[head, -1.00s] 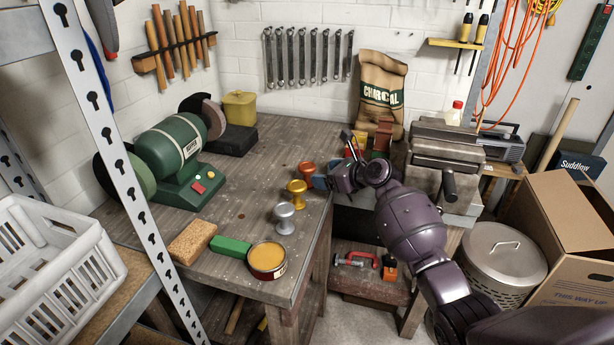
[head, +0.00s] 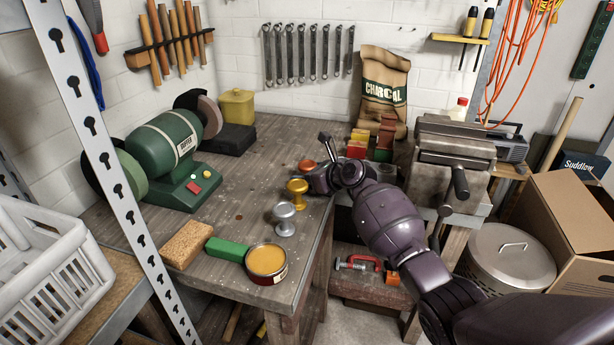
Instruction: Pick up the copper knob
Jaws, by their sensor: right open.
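The copper knob (head: 307,165) stands on the wooden workbench, the farthest in a row of three knobs. Only its top part shows; my right gripper (head: 313,181) hides the lower part. My right gripper is open and lies right beside the knob, its arm coming in from the right. I cannot tell whether the fingers touch or surround the knob. The gold knob (head: 297,192) and the silver knob (head: 284,217) stand nearer on the bench. My left gripper is not in view.
A green buffer (head: 172,160) stands at the bench's left. An open wax tin (head: 267,262), green bar (head: 228,249) and brown block (head: 187,244) lie near the front. Colored blocks (head: 357,148) and a vise (head: 452,150) are at the right. The bench's middle is clear.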

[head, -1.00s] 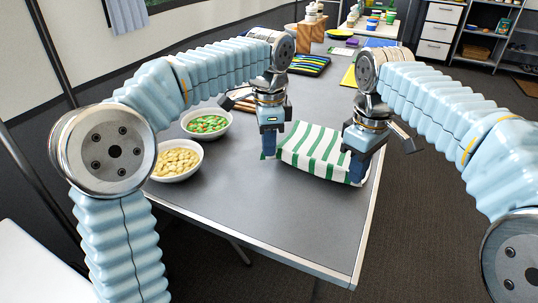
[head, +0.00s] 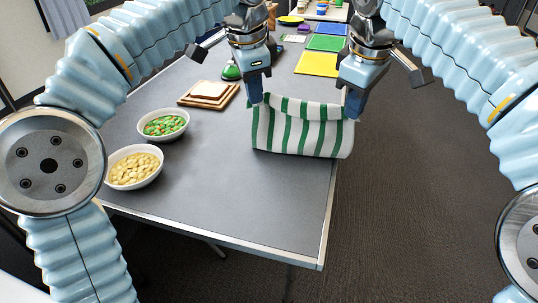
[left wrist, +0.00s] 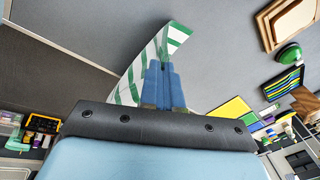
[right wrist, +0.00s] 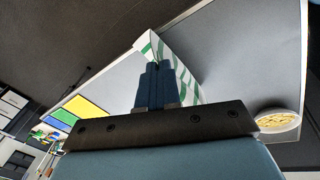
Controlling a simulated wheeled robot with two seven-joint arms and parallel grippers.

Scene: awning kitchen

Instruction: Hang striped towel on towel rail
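The green-and-white striped towel (head: 302,130) hangs between my two grippers, its folds facing the head camera, above or just touching the right part of the table. I cannot tell whether its lower edge touches. My left gripper (head: 256,99) is shut on the towel's upper left corner; its closed fingers (left wrist: 163,85) show against the cloth in the left wrist view. My right gripper (head: 352,112) is shut on the upper right corner; its closed fingers (right wrist: 157,85) and the cloth (right wrist: 185,80) show in the right wrist view. No towel rail is recognisable in these views.
On the grey table (head: 220,200), a bowl of yellowish pieces (head: 134,167) and a bowl of green and red pieces (head: 164,124) stand at left. Wooden boards (head: 208,94) lie behind them. Coloured mats (head: 318,64) lie further back. The table's front is clear.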

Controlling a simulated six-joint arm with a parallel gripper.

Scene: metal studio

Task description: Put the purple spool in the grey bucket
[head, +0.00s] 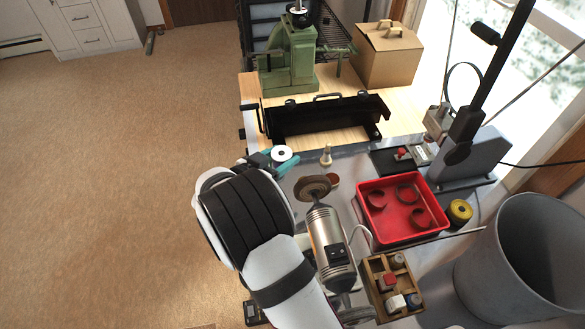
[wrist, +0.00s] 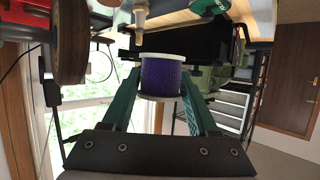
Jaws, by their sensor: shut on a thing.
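The purple spool (wrist: 161,76) has a purple winding and pale flanges, and sits between the two teal fingers in the wrist view. In the head view only its white flange (head: 282,153) shows clearly. My gripper (head: 280,160) is shut on it, near the left edge of the bench. The spool's height above the bench is hard to tell. The grey bucket (head: 468,274) stands at the lower right of the head view, wide and open at the top. Its visible interior looks empty, and its bottom is hidden. My gripper is far to the left of it.
Between gripper and bucket are a polishing machine (head: 326,238), a red tray (head: 427,233) with dark red rings, a wooden caddy (head: 375,293) and a yellow spool (head: 460,211). Behind are a black metal brake (head: 325,121), a green press (head: 289,66) and a grey stand (head: 478,157).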

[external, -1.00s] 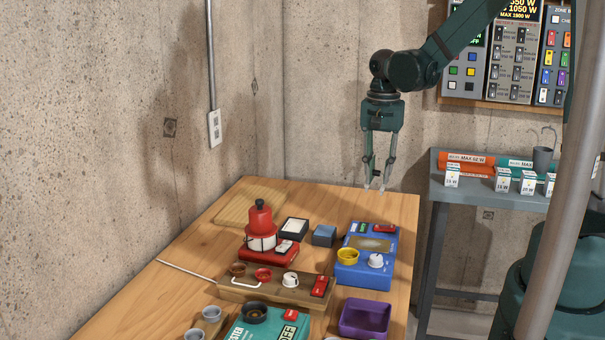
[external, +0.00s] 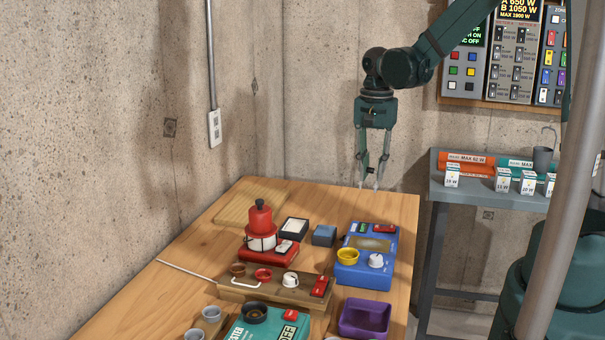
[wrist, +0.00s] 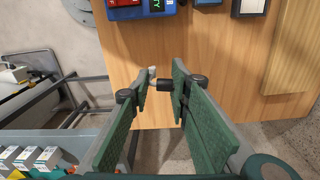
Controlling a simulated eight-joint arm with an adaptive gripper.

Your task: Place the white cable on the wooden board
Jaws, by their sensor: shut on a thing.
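My gripper (external: 369,186) hangs fingers down above the far right part of the table. In the wrist view, my gripper (wrist: 163,84) holds a small dark piece (wrist: 164,85) between its fingertips. A pale bit (wrist: 152,71) shows beside it; I cannot tell whether these belong to the white cable. A thin white cable-like strand (external: 185,270) lies at the table's left edge and reaches a brown wooden stand. The pale wooden board (external: 240,207) lies flat and bare at the table's far left corner. It also shows in the wrist view (wrist: 290,65).
A red device (external: 260,228), a blue box (external: 365,270), a blue block (external: 324,235), a black-and-white tray (external: 294,228), the brown stand (external: 262,297) and a purple tray (external: 364,318) crowd the table's middle and front. A grey shelf (external: 480,195) stands right. The far right tabletop is clear.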

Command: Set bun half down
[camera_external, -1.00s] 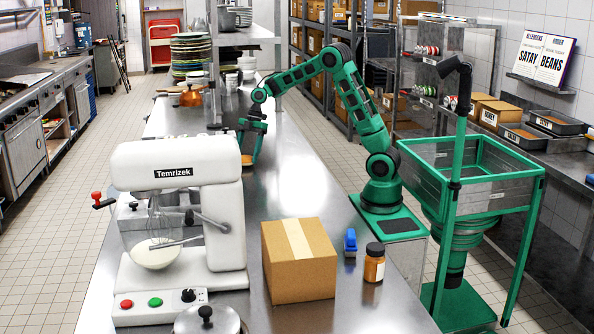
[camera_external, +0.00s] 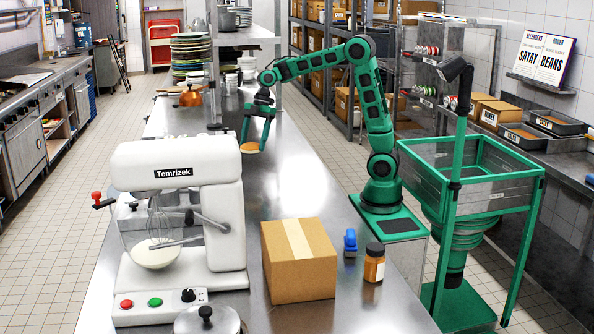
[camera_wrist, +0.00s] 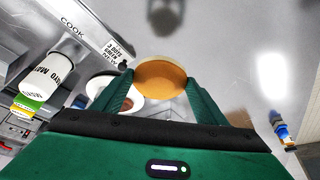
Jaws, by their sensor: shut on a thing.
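My green gripper (camera_external: 256,144) is shut on a brown bun half (camera_external: 249,147) and holds it above the steel counter, beyond the white mixer. In the wrist view, the bun half (camera_wrist: 161,77) sits between the two green fingertips, its orange-brown face showing. A dark shadow lies on the counter ahead of it. Below and left of the bun, partly hidden by the left finger, is a white round dish (camera_wrist: 104,94) with something brown on it.
A white mixer (camera_external: 180,215), a cardboard box (camera_external: 299,260), a blue item (camera_external: 350,243) and an orange jar (camera_external: 374,263) stand on the near counter. Plate stacks (camera_external: 190,55) stand at the back.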

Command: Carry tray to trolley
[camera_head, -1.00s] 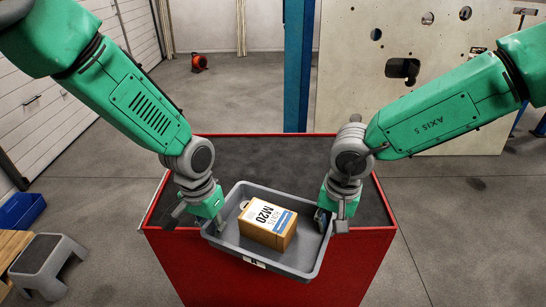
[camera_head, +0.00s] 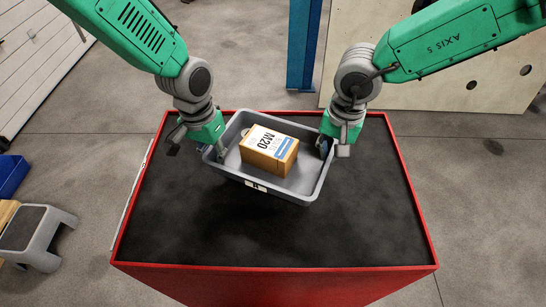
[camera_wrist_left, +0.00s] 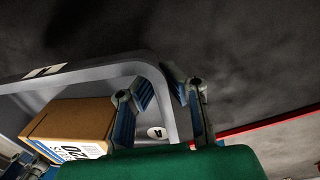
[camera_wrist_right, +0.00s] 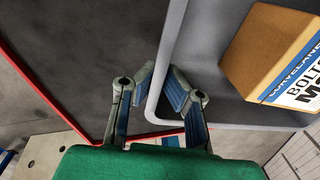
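The grey tray (camera_head: 275,193) hangs between my two grippers over the far half of the red trolley's dark top (camera_head: 270,235); I cannot tell how high above it. A cardboard box (camera_head: 270,150) marked M20 lies in the tray. My left gripper (camera_head: 217,147) is at the tray's left wall, with its fingers on both sides of the rim in the left wrist view (camera_wrist_left: 162,100). My right gripper (camera_head: 327,145) is at the right wall, and the right wrist view (camera_wrist_right: 158,95) shows its fingers on both sides of the rim there.
The near half of the trolley top is bare, with a red raised edge (camera_head: 275,267) around it. A grey step stool (camera_head: 38,235) and a blue bin (camera_head: 12,175) stand on the floor at the left. A blue post (camera_head: 303,50) and a pale panel (camera_head: 480,90) stand behind.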

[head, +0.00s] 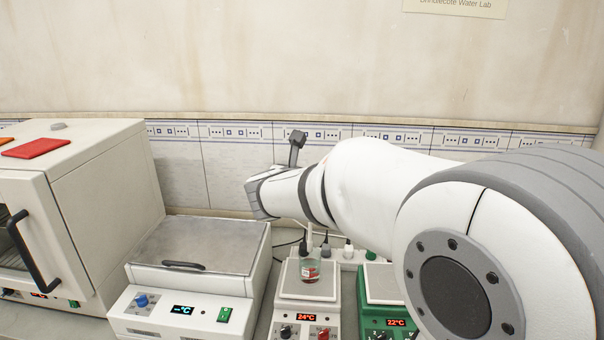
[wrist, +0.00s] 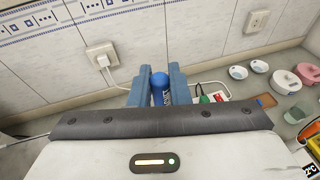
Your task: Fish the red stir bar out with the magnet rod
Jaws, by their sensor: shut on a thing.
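My gripper (wrist: 159,72) shows in the wrist view with its two grey-blue fingers shut on a blue cylindrical handle, which I take to be the magnet rod (wrist: 160,88). Its lower part is hidden behind my wrist housing there. In the head view my fingers are not clear; the wrist end of my arm is up and left of the beaker. A small glass beaker (head: 311,270) stands on a white stirrer plate (head: 305,291). Something red shows at the beaker, too small to tell whether it is the stir bar or a marking. The rod's tip cannot be made out.
A green stirrer (head: 384,283) stands close right of the white one. A lidded bath (head: 200,246) and a large oven (head: 84,210) stand to the left. Several small bowls (wrist: 256,65) lie at the right in the wrist view. The tiled wall is close behind.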

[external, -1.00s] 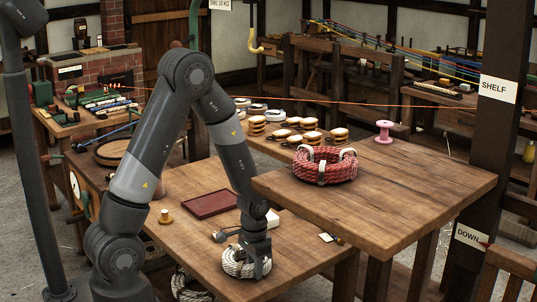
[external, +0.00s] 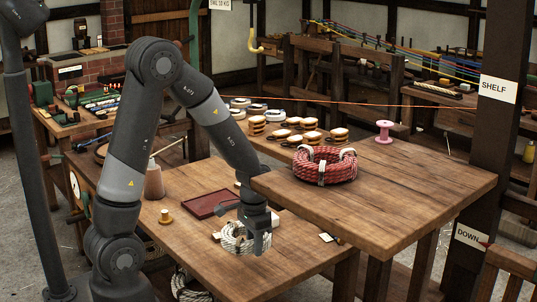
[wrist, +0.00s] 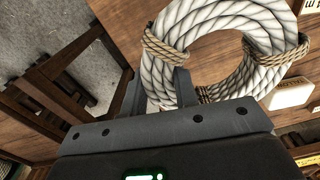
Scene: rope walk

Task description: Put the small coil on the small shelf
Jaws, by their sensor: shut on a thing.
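A white rope coil with tan bindings (external: 232,240) is in my gripper (external: 258,243), just above the lower wooden table. In the wrist view, the coil (wrist: 178,32) has one side of its ring between the two fingers of my gripper (wrist: 158,92), and its hole is open. A raised wooden top (external: 420,205) stands to the right, higher than the table; a sign reading SHELF (external: 498,90) hangs on the post behind it. I cannot tell for certain whether this top is the small shelf.
A red rope coil (external: 325,168) sits on the raised top's left part; its front and right are bare. A pink spool (external: 384,132) and several small wound bundles (external: 310,138) stand behind.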

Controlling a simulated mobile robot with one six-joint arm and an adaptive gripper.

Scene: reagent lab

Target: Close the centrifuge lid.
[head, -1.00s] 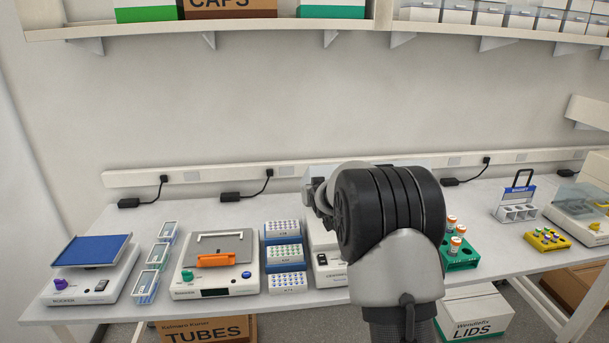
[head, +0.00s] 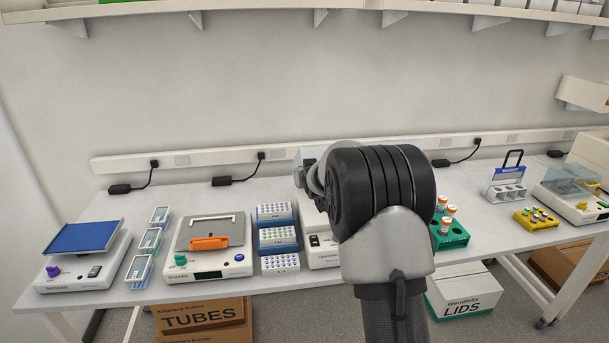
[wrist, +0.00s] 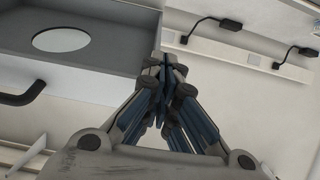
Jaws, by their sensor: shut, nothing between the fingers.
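The centrifuge (head: 323,258) stands on the bench, a white box mostly hidden behind my arm. A pale raised part, apparently its open lid (head: 309,154), shows above it beside my arm. In the wrist view a grey panel with a round pale window, apparently the lid (wrist: 100,20), fills the upper left. A black handle (wrist: 24,95) shows at the left edge. My gripper (wrist: 165,65) is shut and empty, its tips by the right edge of the grey panel; I cannot tell whether they touch it.
Left of the centrifuge stand tube racks (head: 279,238), a shaker (head: 209,262), small clear racks (head: 150,243) and a rocker (head: 82,262). Right of my arm are a green rack with capped tubes (head: 450,235), a grey carrier (head: 508,185) and a yellow rack (head: 537,218). A wall rail runs behind.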

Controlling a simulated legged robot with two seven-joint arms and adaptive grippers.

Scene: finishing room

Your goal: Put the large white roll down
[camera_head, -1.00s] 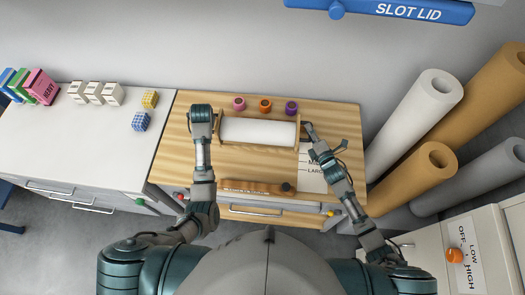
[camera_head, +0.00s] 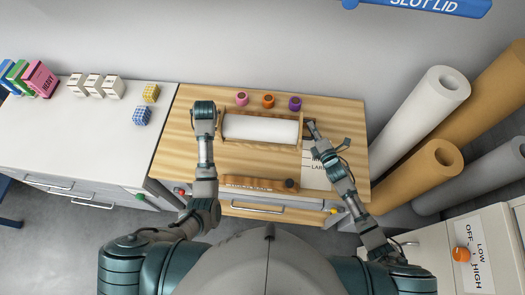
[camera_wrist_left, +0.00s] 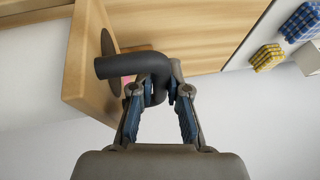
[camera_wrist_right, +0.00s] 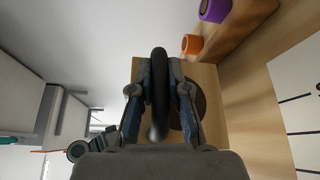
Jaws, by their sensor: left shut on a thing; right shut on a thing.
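A large white roll (camera_head: 260,128) lies level between two wooden end plates over the wooden bench top (camera_head: 177,140). A black bent handle sticks out of each end plate. My left gripper (camera_head: 204,112) is at the left end and is shut on the left handle (camera_wrist_left: 125,65), beside the left end plate (camera_wrist_left: 78,75). My right gripper (camera_head: 311,127) is at the right end and is shut on the right handle (camera_wrist_right: 158,90), beside the right end plate (camera_wrist_right: 205,85). I cannot tell whether the end plates touch the bench top.
A brown bar (camera_head: 250,183) lies along the front, a labelled white sheet (camera_head: 315,178) at the right. Tall rolls (camera_head: 420,115) lean at the right. A white counter (camera_head: 70,145) stands at the left.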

### Task details
Print exactly the first line of the entries and every line after it through the one that contains "Instruction: Pick up the copper knob", leaving the pictures out.

### Output below
[head, -1.00s] 
[head, +0.00s] 
Instruction: Pick up the copper knob

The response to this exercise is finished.